Je l’ai vraiment su ce jour-là, à cette minute-là, grâce, si je puis dire, au choix d’Éléonore : ma vie n’avait plus rien à faire ici, à Orléans. Je ne devais plus m’attarder, le monde tout entier m’attendait. Éléonore m’avait donné sa tendre amitié, son exigence et sa sincérité. À moi de m’en aller sans drame et sans éclat. Elle et Cyprien avaient besoin d’une arche. Moi, je n’avais besoin que d’un fleuve ou que d’un chemin, pourvu qu’il mène vers la mer ou vers un autre monde. Je pourrais presque dire où, quel jour, à quelle heure au juste, a pris fin mon adolescence. C’est à cet instant que la Loire me souffla en ces mots de rives et d’écumes, de sables et de remous, en son fluide chuchotement : ton chemin te conduira au-delà de la mer. Le mien s’arrête là. Je ne peux te guider plus loin. Je n’ai qu’un seul langage, mais la mer en a mille. À toi de les apprendre.

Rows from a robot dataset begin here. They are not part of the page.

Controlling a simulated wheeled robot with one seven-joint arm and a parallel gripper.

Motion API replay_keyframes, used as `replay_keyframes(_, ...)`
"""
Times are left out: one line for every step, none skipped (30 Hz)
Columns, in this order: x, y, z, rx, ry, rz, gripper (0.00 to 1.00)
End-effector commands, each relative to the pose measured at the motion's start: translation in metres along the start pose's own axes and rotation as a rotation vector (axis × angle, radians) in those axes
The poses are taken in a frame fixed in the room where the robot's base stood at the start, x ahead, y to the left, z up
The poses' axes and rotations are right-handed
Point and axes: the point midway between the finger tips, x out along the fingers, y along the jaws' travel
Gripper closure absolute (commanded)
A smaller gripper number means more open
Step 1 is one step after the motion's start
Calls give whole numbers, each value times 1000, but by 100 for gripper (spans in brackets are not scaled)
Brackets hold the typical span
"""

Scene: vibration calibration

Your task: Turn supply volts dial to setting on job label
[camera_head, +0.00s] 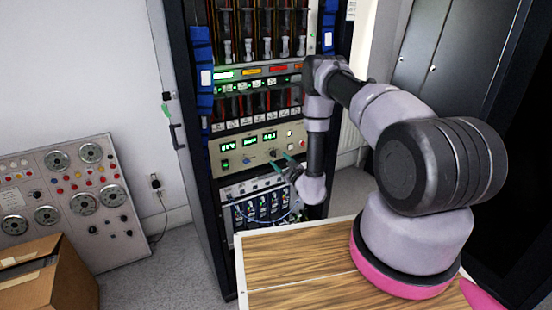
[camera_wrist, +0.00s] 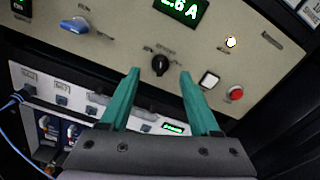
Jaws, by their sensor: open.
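A beige instrument panel (camera_head: 258,150) with green displays is set in the rack. In the wrist view, the panel (camera_wrist: 200,50) has a black knob (camera_wrist: 160,64) and a blue knob (camera_wrist: 75,25) to its left. The lettering is too small to tell which is the supply volts dial. My gripper (camera_wrist: 158,75) is open, its two teal fingers on either side of the black knob, with gaps visible between. I cannot tell whether the tips reach the knob's depth. My gripper also shows before the panel in the head view (camera_head: 284,162). I cannot identify or read the job label.
A lit display (camera_wrist: 183,10), a white square button (camera_wrist: 209,79) and a red button (camera_wrist: 235,93) are near the fingers. A lower unit with a blue cable (camera_head: 262,208) sits below. A wooden tabletop (camera_head: 300,262) and cardboard box (camera_head: 45,275) stand in front.

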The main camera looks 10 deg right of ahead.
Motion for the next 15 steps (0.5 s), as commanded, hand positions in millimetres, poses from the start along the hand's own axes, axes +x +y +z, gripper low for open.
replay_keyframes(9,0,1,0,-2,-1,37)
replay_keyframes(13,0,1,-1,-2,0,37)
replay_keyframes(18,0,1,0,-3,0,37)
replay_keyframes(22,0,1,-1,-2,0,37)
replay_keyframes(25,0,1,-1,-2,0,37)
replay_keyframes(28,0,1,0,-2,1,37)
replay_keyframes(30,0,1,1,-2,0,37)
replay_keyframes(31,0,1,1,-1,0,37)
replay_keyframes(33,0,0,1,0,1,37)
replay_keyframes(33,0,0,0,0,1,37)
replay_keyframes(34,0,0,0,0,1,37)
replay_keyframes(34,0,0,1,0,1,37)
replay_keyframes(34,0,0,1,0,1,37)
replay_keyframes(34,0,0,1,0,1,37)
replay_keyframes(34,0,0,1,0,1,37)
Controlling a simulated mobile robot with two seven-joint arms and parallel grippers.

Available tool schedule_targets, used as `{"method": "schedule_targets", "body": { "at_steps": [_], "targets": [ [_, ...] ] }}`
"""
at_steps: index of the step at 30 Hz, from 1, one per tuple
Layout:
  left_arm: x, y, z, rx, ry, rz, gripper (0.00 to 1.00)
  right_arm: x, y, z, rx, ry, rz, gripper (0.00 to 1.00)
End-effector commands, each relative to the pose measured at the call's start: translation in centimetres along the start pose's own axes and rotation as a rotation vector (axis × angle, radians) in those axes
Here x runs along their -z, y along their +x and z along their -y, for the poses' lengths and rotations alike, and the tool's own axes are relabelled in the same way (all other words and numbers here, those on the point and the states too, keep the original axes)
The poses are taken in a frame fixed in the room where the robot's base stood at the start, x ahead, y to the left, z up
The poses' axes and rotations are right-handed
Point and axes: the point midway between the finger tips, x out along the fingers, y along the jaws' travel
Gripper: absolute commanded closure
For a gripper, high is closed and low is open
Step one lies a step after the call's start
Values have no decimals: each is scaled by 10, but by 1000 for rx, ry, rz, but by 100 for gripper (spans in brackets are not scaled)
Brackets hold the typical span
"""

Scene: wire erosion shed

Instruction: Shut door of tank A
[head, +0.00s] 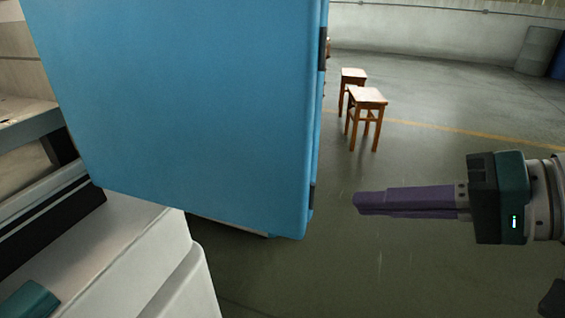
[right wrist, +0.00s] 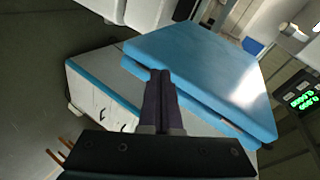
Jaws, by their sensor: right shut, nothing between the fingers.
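The blue door panel (head: 190,100), which I take for tank A's door, stands open in the head view, its free edge toward the right. It also shows in the right wrist view as a blue slab (right wrist: 195,60) beyond the fingers. My right gripper (head: 357,203) is shut and empty, its purple fingers pointing left, to the right of the door's edge. In the head view a gap of floor shows between them. The fingertips also show in the right wrist view (right wrist: 160,74), overlapping the slab's near edge. Contact cannot be told there. My left gripper is not clearly seen.
White machine housing (head: 130,255) fills the lower left, with a teal part (head: 30,300) in the corner. Two wooden stools (head: 367,97) (head: 353,75) stand behind the door's right edge. The floor around my right gripper is clear. Green-lit digits (right wrist: 302,99) show in the right wrist view.

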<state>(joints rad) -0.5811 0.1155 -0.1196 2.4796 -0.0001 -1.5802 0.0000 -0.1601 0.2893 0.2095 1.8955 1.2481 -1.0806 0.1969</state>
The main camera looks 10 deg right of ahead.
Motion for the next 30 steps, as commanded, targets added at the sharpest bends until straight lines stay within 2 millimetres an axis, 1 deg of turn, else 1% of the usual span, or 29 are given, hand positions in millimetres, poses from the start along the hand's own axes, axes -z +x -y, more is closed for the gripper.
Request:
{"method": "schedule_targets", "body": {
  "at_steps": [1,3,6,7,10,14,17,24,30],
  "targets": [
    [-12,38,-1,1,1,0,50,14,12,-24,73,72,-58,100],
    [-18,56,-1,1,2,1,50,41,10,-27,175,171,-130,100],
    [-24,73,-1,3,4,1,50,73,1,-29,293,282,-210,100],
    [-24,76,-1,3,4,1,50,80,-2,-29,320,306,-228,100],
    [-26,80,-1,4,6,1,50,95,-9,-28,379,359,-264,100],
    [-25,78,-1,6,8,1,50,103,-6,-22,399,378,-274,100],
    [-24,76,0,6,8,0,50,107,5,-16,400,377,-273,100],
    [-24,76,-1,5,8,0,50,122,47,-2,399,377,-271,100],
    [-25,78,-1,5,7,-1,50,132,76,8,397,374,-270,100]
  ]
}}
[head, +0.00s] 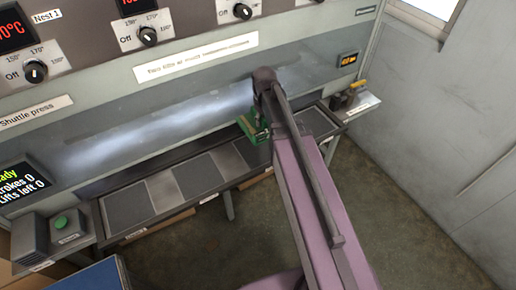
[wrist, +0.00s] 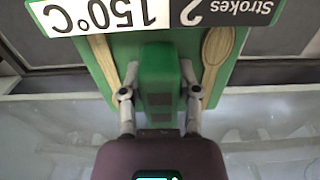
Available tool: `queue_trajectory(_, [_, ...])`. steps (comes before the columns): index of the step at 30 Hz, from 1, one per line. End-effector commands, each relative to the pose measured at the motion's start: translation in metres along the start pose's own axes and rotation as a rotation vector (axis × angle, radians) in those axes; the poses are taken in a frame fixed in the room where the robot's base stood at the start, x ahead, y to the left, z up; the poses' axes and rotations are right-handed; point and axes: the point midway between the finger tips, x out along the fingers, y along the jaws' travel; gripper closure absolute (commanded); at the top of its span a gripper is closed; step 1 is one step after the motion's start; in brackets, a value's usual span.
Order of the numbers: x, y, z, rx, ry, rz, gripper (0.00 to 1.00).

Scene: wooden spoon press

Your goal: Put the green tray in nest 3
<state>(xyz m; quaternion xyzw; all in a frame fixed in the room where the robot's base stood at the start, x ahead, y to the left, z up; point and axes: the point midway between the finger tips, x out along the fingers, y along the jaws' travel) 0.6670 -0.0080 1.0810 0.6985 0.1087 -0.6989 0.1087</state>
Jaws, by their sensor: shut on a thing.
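The green tray (head: 250,127) is held above the right part of the bench along the press front. In the wrist view the tray (wrist: 100,45) fills the top, with an upside-down label reading 150°C and Strokes 2. A wooden spoon (wrist: 104,62) lies on its left and another (wrist: 215,55) on its right. My gripper (wrist: 158,80) is shut on the tray's raised green handle. In the head view my arm partly hides the tray and my fingertips. Several dark square plates lie along the bench; I cannot read which is nest 3. A Nest 1 label (head: 47,16) shows at upper left.
The shuttle press (head: 190,80) stands behind the bench with knobs and displays. A small shelf (head: 356,105) with dark and yellow items is at the right.

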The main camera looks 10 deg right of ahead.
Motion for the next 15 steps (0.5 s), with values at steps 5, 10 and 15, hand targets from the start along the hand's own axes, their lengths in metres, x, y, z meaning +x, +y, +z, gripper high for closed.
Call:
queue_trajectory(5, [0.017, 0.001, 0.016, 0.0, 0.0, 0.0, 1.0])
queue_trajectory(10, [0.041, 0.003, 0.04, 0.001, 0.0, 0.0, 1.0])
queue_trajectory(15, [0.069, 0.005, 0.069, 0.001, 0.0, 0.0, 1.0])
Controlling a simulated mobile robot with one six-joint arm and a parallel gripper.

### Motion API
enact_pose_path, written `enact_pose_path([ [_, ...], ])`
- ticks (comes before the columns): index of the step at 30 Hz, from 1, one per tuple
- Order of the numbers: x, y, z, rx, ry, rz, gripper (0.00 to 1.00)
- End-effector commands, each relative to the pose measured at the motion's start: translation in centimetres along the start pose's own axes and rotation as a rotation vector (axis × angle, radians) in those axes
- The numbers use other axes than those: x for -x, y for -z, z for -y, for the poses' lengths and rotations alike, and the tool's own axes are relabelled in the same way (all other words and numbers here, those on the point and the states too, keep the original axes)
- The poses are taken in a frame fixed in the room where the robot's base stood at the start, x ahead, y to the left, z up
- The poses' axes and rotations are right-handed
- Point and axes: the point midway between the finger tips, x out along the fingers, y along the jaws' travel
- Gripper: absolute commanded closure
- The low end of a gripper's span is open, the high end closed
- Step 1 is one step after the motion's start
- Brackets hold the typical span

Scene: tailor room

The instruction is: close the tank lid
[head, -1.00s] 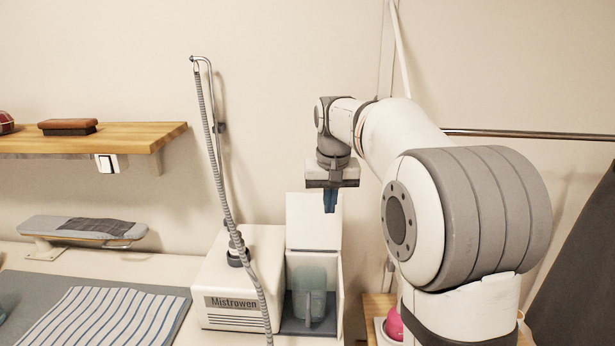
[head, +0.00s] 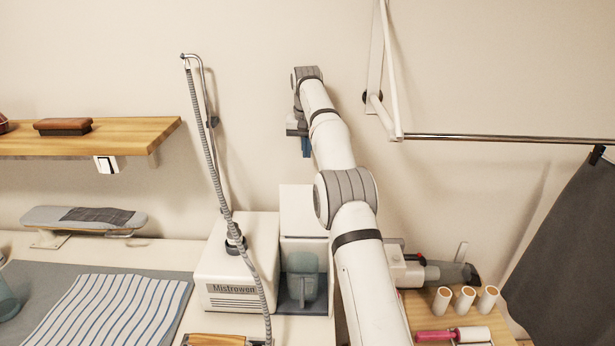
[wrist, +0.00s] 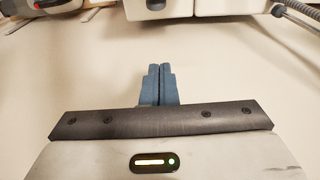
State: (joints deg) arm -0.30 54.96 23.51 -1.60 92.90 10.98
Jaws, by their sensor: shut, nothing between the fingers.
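The steamer (head: 236,262) is a white box marked Mistrowen on the table. At its right side is a bay with a translucent blue-grey tank (head: 302,268) inside. A white panel that looks like the tank lid (head: 300,208) stands upright, raised behind the bay. My gripper (head: 306,152) is above the lid and apart from it, blue fingers pointing down. In the wrist view my gripper (wrist: 158,68) has its fingers together with nothing between them. White parts of the steamer (wrist: 230,6) show at that view's top edge; the lid cannot be told there surely.
A grey hose (head: 220,190) rises left of my arm. A wooden shelf (head: 130,137) is at left, a metal rail (head: 500,138) at right. The wall area around my gripper is clear.

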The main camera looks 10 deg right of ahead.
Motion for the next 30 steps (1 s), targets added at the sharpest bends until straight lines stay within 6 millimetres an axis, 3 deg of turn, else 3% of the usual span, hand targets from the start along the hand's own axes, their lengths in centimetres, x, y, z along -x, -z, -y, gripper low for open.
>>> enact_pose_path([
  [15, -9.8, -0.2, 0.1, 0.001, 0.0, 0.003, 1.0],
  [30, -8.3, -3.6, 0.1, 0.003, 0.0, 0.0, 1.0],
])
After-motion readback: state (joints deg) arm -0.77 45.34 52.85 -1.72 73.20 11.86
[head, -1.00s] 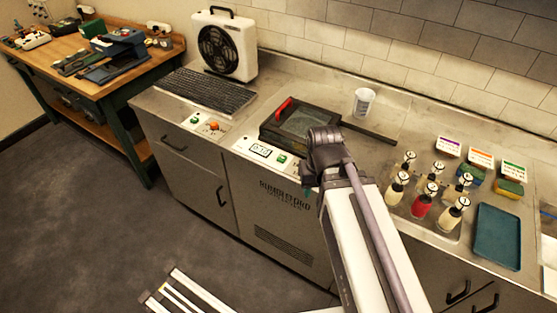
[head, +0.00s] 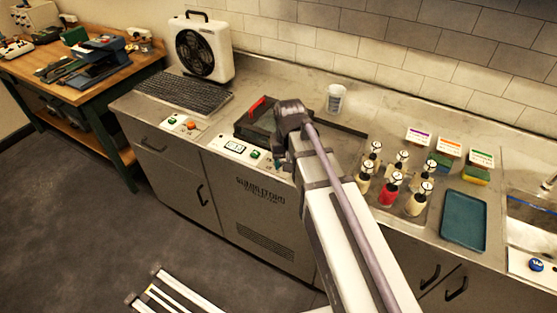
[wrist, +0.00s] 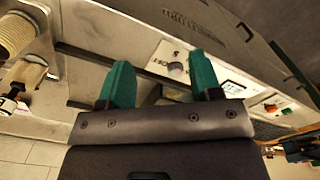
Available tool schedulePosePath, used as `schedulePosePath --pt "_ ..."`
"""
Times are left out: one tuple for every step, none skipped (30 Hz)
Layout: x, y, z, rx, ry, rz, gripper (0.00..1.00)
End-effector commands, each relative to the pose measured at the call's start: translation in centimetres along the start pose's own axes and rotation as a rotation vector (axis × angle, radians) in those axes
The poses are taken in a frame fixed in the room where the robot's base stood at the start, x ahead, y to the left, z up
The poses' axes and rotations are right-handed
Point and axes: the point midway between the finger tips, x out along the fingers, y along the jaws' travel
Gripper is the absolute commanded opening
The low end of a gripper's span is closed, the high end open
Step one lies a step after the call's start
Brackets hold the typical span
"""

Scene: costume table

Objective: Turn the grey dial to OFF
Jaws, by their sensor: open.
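The grey dial (wrist: 176,69) shows in the wrist view as a small round knob on a pale panel (wrist: 160,55), with dark marks around it too small to read. My gripper (wrist: 159,58) has two green fingers spread apart with nothing between them. The dial appears between the fingertips in the picture, beyond them; I cannot tell the distance. In the head view my arm hides the dial and most of my gripper. The counter's front panel (head: 222,146) with a display and a green switch (head: 255,154) shows left of my arm.
Several bottles (head: 388,191) and a teal tray (head: 463,220) are to the right. A box fan (head: 203,48) stands left. The floor in front is mostly clear.

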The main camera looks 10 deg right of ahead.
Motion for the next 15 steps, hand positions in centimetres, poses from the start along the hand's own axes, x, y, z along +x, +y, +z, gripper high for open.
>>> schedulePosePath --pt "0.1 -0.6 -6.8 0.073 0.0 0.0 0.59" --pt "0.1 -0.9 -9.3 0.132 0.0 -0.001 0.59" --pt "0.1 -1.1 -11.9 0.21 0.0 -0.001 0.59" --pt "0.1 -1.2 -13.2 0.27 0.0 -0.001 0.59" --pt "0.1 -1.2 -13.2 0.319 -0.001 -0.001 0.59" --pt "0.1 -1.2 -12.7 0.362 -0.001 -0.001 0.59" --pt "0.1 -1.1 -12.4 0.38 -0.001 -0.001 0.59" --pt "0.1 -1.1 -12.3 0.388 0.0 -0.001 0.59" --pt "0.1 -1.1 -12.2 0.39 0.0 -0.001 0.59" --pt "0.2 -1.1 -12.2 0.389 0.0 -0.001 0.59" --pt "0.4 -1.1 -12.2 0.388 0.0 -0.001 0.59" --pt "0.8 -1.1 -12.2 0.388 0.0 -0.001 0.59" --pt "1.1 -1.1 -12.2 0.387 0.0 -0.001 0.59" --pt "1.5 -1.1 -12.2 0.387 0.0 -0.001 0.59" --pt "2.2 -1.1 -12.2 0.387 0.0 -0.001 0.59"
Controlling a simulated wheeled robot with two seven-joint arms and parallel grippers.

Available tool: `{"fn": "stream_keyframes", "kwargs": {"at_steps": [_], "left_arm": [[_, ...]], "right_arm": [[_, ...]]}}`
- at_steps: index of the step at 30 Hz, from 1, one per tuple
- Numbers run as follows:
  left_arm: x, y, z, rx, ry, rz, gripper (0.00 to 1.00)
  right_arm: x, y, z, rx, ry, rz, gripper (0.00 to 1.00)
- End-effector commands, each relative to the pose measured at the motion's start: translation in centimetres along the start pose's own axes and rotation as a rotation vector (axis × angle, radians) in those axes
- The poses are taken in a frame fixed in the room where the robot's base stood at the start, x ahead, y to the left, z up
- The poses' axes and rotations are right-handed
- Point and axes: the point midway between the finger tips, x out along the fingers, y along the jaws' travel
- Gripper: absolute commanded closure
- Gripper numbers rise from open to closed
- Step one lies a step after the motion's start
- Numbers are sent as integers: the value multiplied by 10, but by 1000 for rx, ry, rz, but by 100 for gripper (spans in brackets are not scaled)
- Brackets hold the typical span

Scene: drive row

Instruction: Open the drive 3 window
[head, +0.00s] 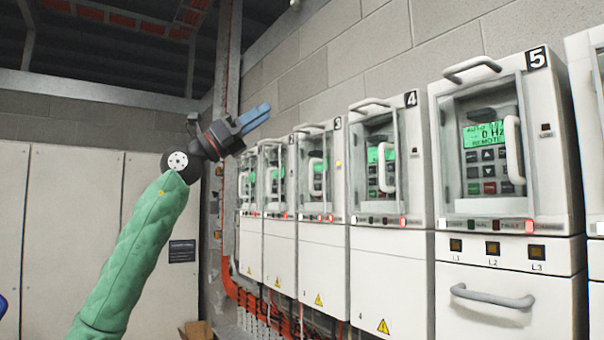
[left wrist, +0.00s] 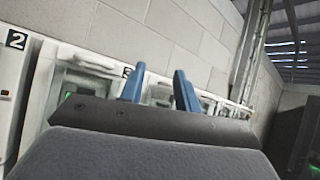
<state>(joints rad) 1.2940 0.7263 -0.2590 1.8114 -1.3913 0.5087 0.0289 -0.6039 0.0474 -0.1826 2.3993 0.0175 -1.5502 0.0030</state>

À toi de continuer sans moi. Oublie pour un temps le jardin, le tilleul et Éléonore. Oublie la ville et ton pays. Et va où ton destin commence : juste au-delà du mur aux framboisiers » (page 133).

La fin de l’histoire d’amour juvénile semble indolore, sereine, sans pathos mais au contraire empreinte de beaucoup de maturité. Lors de la cérémonie de mariage d’Éléonore, notre futur écrivain joue une transcription de Debussy au violon mais, de retour chez lui… Je ne priverai pas le potentiel lecteur de l’épilogue ! Qu’il sache seulement qu’il figure page 193 de l’édition de Nil d’août 1999…

PS. Jacques Lacarrière a dédié son livre de souvenirs à Raymond Abellio (« qui m’a aidé à découvrir la face cachée du monde »), à Sylvia (« pour toutes les années partagées ») et à Kalou Rimpoché (« qui m’a conduit sur les chemins d’éveil »). Je mentionne ce dernier patronyme comme un clin d’œil à qui saura le voir… Kalou (1905-1989) est considéré comme un pionnier dans la diffusion du bouddhisme tibétain en Occident.